##### DATA LINES
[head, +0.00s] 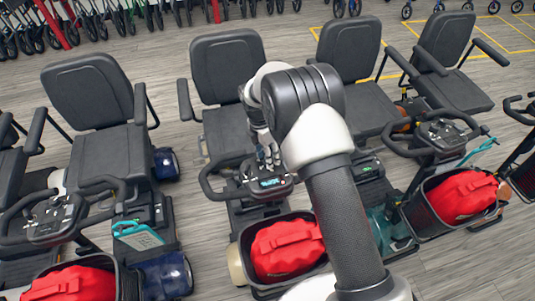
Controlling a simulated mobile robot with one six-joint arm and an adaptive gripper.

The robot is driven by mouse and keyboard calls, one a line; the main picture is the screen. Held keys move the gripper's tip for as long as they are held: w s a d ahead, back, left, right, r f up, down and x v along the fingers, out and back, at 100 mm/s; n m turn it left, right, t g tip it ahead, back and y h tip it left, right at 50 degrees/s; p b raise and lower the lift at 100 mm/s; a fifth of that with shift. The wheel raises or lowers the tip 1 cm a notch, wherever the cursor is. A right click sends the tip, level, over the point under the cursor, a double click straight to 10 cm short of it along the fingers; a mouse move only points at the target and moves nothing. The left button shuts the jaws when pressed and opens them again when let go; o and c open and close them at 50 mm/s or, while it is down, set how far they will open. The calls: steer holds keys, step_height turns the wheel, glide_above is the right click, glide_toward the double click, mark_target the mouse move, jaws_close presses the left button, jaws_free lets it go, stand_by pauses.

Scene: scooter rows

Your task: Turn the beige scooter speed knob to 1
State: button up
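The middle scooter has a beige wheel cover (237,265) at its front left, a dark grey seat, and a black basket holding a red bag. Its control panel (271,184) shows a small lit display between the handlebar loops. My gripper (268,158) is over the far edge of this panel, with its fingers pointing down at it. The fingers are too small to show whether they are open or touching anything. The speed knob cannot be made out; the gripper and arm cover part of the panel's area.
A navy blue scooter (165,275) stands to the left, and another scooter with a red bag (462,197) to the right. Bicycles or walkers line the back. Grey wood floor (175,50) is clear between the seats and the back row.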

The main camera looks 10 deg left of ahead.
##########
**YOUR TASK:** Reproduce the final stretch of the data above: every line from the one holding "Scene: scooter rows" through the end, inclusive, exactly as written and nothing else.

**EXPECTED OUTPUT:**
Scene: scooter rows

Your task: Turn the beige scooter speed knob to 1
State: button up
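The middle scooter has a beige wheel cover (237,265) at its front left, a dark grey seat, and a black basket holding a red bag. Its control panel (271,184) shows a small lit display between the handlebar loops. My gripper (268,158) is over the far edge of this panel, with its fingers pointing down at it. The fingers are too small to show whether they are open or touching anything. The speed knob cannot be made out; the gripper and arm cover part of the panel's area.
A navy blue scooter (165,275) stands to the left, and another scooter with a red bag (462,197) to the right. Bicycles or walkers line the back. Grey wood floor (175,50) is clear between the seats and the back row.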

The main camera looks 10 deg left of ahead.

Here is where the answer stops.